I hugged my navy blue couch cushion tighter. I nestled my nose against the warm skin of my own shoulder, imagining that it was someone’s chest. Open. Warm. And that he was cradling me in his arms.

I had spent most of that week hopping between galleries at Zonamaco, or Art Week in Mexico City. I had descended upon the stained-glass, art-deco facades of trendy, candlelit bars in Juarez and Roma Norte and Condesa. I had tried to admire some of the art, at least. But these events had been far more about the people than the paintings or the portraits; the city’s hottest Bright Young Things were there, only a century after Evelyn Waugh.

Art Deco with a touch of Stained Glass

I had tried to flirt with a guy in a crisp, lime-green suit, wearing thick rectangular sunglasses indoors. I had tried to chat to a bearded man in all black, a turtleneck and a long, leather coat. Like he had been picked up from some underground rave in Bushwick and plonked into the middle of this cavernous room of bizarre, contorted statues and screens for the NFTs. I had tried to get the attention of a man with dark ginger hair, wearing a mosaic of necklaces and embroidered shirts. He had smelled like incense, and said he ran a boutique mushroom chocolate business. But as we had exchanged phone numbers, and I had glanced hopefully up into the warmth of his green eyes, I knew he would never silently shut the door of my apartment behind us. He would never lie down on my couch. He would never assume the exact position where I was at that moment, with my navy blue couch cushion and my own shoulder there, trying to comfort myself.

As I rolled over and considered taking a nap, suddenly my phone screen flashed through the darkness. My friend had texted me. An invitation to a piano bar nearby. Suddenly I felt the deep silence of my apartment. The stillness was haunting me. I texted my friend to tell her I would be there. I waited to see if she would text back. As I lingered for a moment, I decided I couldn’t sit in the emptiness anymore. I wanted something. I wanted somebody. I wanted someone to fill the silence.

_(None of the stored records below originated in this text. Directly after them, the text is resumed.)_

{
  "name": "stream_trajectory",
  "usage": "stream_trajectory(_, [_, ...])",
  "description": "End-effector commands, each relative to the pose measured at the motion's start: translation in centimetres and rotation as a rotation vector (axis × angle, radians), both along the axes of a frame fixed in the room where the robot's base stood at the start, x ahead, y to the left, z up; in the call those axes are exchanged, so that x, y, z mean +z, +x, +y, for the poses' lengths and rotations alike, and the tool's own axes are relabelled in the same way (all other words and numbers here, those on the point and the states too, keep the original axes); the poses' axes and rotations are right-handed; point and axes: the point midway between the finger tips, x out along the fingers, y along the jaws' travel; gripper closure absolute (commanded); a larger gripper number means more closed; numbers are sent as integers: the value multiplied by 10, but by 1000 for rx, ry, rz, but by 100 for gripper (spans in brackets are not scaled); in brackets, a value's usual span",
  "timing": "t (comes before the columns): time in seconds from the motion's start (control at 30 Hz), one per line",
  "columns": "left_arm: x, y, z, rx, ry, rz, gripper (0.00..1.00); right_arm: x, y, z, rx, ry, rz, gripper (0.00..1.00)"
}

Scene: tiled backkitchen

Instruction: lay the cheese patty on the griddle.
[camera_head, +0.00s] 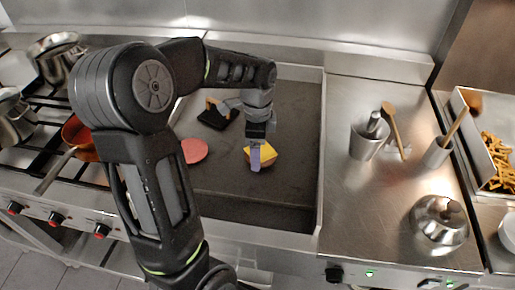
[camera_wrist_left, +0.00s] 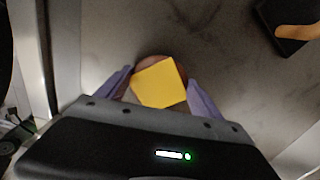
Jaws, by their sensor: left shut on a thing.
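The cheese patty (camera_head: 264,153) is a brown patty with a yellow cheese slice on top. My left gripper (camera_head: 257,158) is shut on it, over the dark griddle (camera_head: 228,178). In the left wrist view the cheese patty (camera_wrist_left: 160,84) sits between the two purple fingers of my left gripper (camera_wrist_left: 160,90). I cannot tell whether the patty touches the griddle surface. My right gripper is in neither view.
A pink patty (camera_head: 194,150) lies on the griddle at the left. A black press with a wooden handle (camera_head: 215,114) stands farther back. Steel counter with a utensil pot (camera_head: 366,140) and a domed lid (camera_head: 438,220) is at the right. The griddle's front is clear.

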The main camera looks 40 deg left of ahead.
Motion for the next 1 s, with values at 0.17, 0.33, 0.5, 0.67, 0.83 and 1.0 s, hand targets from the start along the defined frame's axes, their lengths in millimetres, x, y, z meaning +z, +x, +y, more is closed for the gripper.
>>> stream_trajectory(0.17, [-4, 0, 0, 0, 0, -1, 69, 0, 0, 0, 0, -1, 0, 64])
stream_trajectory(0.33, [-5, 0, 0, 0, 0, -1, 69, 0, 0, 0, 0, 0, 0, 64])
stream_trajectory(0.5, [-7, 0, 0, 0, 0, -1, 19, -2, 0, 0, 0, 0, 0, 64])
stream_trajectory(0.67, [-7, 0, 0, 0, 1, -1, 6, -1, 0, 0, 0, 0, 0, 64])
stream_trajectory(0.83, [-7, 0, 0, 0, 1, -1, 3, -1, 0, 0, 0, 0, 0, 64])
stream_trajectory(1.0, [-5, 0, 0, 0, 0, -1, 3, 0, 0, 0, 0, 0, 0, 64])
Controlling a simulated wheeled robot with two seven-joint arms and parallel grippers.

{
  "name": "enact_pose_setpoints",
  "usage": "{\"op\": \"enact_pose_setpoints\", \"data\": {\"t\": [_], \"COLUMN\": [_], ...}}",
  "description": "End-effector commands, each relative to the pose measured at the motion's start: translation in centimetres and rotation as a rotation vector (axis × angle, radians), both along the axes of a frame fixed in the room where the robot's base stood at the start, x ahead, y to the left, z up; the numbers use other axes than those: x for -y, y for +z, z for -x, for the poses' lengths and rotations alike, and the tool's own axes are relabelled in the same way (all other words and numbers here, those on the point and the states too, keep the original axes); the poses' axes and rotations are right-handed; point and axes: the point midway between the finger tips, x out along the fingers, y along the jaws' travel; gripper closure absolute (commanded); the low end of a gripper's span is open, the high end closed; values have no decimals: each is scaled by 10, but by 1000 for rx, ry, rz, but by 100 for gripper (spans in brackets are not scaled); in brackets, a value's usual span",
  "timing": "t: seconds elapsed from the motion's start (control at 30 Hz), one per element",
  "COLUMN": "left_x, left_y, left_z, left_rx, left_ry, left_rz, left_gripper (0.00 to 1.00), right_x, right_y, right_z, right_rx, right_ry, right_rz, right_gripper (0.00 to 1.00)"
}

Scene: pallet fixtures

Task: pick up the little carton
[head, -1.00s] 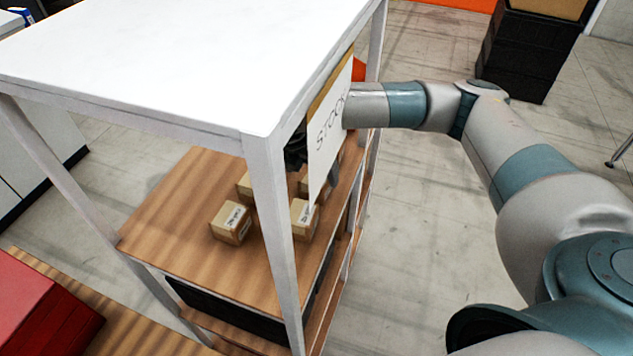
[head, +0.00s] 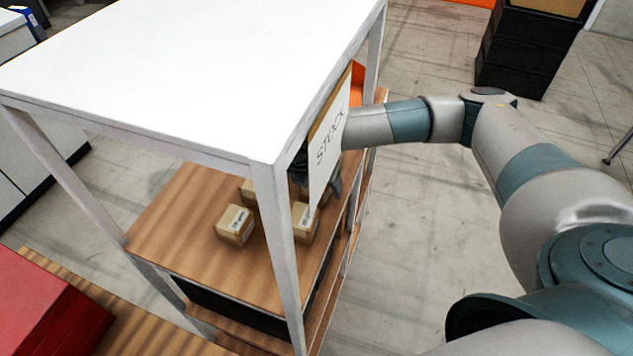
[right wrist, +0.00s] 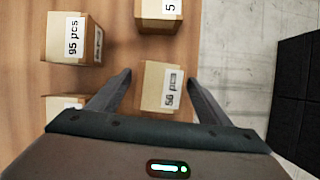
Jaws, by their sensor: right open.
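Several small brown cartons with white labels stand on the wooden shelf (head: 180,225). In the right wrist view, one carton (right wrist: 160,88), its label reading about "56 pcs", lies between the spread fingers of my right gripper (right wrist: 160,75). The gripper is open, with a gap visible on each side of that carton. In the head view, a front carton (head: 235,225) stands clear, and another (head: 305,222) is partly behind the white post. My right gripper is mostly hidden behind the STOCK sign there. My left gripper is not in view.
A white top panel (head: 190,70) and white posts (head: 278,250) frame the shelf. The STOCK sign (head: 328,140) hangs at its right side, close to my right arm. Neighbouring cartons (right wrist: 70,38) (right wrist: 158,12) stand near the gripper. Black crates (head: 520,50) stand on the floor.

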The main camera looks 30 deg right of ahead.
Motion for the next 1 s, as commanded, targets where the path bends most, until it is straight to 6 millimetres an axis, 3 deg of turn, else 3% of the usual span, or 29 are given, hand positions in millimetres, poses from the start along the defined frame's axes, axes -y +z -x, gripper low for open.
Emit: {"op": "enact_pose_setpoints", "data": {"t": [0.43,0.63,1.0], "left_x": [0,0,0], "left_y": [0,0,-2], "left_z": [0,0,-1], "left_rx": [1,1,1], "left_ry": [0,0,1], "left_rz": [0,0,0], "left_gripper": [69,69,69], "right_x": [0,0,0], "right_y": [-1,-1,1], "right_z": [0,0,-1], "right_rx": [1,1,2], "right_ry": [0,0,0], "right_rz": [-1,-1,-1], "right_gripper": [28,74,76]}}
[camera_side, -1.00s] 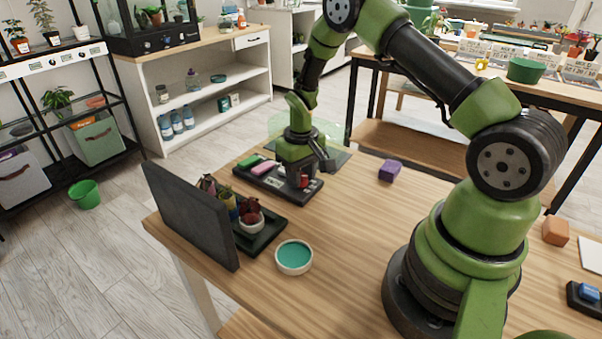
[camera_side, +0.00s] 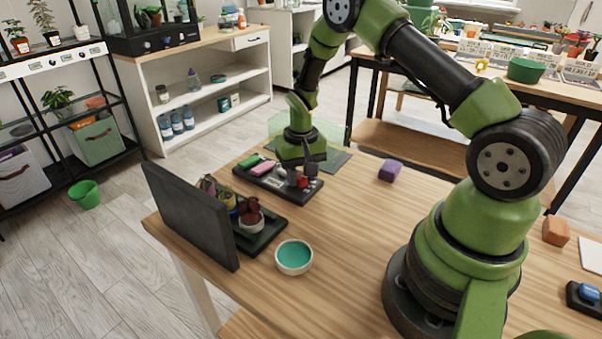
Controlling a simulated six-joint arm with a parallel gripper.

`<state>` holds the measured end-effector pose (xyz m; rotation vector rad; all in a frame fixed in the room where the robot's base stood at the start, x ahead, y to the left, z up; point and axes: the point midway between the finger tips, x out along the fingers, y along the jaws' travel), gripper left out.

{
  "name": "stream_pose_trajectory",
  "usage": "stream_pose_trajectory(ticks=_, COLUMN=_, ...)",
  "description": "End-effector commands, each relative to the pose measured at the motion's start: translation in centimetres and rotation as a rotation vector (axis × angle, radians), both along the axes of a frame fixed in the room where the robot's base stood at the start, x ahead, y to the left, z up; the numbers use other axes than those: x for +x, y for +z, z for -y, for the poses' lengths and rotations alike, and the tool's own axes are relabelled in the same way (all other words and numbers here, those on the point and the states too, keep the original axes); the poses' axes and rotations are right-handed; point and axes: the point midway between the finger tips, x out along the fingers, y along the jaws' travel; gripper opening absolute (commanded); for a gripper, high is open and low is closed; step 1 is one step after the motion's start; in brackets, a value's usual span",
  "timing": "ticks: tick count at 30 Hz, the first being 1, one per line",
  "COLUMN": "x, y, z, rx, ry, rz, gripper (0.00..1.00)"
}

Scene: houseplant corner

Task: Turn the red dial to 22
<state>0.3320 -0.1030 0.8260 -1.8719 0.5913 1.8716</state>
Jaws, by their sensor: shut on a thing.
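A dark panel (camera_side: 262,183) lies on the wooden table and carries a green piece, a pink piece and the red dial (camera_side: 304,182). The dial is at the panel's right end, small and partly hidden by my fingers. My gripper (camera_side: 297,179) points down over this end, shut on the red dial. The dial's markings are too small to read, so I cannot tell its setting.
A dark upright board (camera_side: 190,215) and a tray (camera_side: 262,238) of small potted plants stand at the left front. A teal-topped round dish (camera_side: 294,257) is nearby. A purple block (camera_side: 390,170) lies to the right. The table's middle is clear.

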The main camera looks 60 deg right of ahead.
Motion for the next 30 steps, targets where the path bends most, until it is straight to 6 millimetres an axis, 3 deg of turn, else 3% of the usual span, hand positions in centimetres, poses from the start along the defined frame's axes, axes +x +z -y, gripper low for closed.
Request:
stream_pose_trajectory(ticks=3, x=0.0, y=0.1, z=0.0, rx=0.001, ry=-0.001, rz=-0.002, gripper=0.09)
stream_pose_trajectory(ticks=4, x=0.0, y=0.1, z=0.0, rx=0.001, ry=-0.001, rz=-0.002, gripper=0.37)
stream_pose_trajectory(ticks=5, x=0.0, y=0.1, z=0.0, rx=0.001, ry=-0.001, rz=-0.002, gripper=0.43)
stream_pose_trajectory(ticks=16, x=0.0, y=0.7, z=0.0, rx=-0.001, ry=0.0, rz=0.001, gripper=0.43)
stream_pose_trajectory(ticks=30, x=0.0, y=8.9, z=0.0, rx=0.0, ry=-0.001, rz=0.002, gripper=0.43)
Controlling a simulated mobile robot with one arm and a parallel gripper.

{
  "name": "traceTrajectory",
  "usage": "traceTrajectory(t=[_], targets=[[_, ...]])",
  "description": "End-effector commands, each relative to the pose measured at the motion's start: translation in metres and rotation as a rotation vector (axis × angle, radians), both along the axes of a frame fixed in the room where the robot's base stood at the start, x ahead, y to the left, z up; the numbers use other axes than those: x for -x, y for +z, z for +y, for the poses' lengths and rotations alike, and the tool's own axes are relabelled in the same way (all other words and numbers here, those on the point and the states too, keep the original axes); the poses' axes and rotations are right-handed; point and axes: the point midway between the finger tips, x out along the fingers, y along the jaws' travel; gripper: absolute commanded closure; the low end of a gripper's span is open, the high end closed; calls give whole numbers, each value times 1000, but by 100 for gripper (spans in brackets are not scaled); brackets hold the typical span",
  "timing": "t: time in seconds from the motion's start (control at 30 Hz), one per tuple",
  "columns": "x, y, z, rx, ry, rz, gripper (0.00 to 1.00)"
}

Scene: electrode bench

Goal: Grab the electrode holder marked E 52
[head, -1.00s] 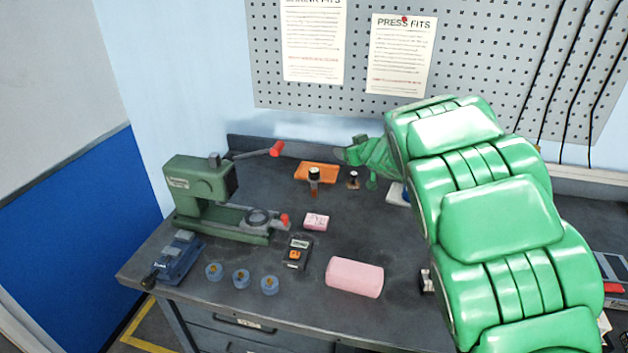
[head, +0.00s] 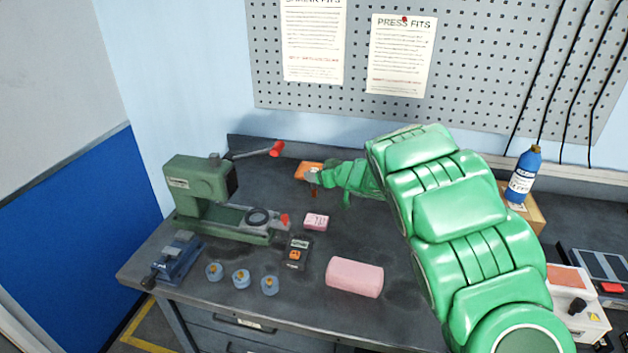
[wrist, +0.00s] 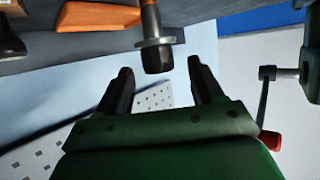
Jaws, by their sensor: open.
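An upright electrode holder (head: 313,191) stands in front of the orange tray at the back of the bench, mostly covered by my arm in the head view. In the wrist view the holder (wrist: 154,30) shows a dark end and a grey flange. No marking can be read, so I cannot tell whether it is E 52. My gripper (wrist: 160,70) is open, its two dark fingers pointing at the holder. The holder's dark end lies in the picture just beyond the fingertips, roughly between them; contact is not visible. In the head view my gripper (head: 326,176) is beside the holder.
The orange tray (head: 304,170) lies behind the holder. A green press (head: 200,190) with a red-tipped lever stands left. A small pink block (head: 316,222), black meter (head: 299,253), larger pink block (head: 354,277) and blue pucks (head: 241,279) lie in front. A blue bottle (head: 522,175) stands right.

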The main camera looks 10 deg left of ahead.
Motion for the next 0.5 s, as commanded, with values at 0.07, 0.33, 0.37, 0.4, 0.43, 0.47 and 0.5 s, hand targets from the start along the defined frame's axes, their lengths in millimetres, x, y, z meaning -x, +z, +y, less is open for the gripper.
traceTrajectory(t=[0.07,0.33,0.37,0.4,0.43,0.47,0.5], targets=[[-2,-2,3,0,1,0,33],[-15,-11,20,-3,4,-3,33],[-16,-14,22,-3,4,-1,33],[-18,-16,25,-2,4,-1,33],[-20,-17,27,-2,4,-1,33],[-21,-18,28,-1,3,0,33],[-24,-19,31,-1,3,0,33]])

I got up off my couch. I did my makeup. I put on a tight, long, pleather brown dress with a white turtleneck underneath. I locked my front door and left the darkness of my apartment behind me. I ate duck tacos at a restaurant on my own, unable to fully appreciate the delicious plum sauce.

As I paid the bill, my phone screen lit up again. My friend had cancelled on me. I would go to the piano bar alone. I walked down the street there alone also. At a crosswalk, I caught a glimpse of a man, one of the well-dressed bearded ones with nice cheekbones. But a car pulled up, and he got into it, and we drifted apart, like two suns spreading away in the vastness of an expanding universe.  

I turned the corner and reached the piano bar. Just then, I saw a couple smoking cigarettes outside. I don’t quite know how to tell you this. Maybe there’s no other way to say it. But she stood out to me. She had short brown hair, and styled bangs. She was wearing a strapless, black top. Her cleavage was deep, and so were her curves. A tall man with glasses and long, blonde hair stood next to her. I remember she was smiling. I remember she was smiling at me.

“Are you guys going to the piano bar too?” I found myself saying.

“Wait, what?” she replied. She was American, undoubtedly. And then, as if we had known each other for ages, she said, “We’re drinking with friends in the wine place downstairs. You can come sit down with us if you want.”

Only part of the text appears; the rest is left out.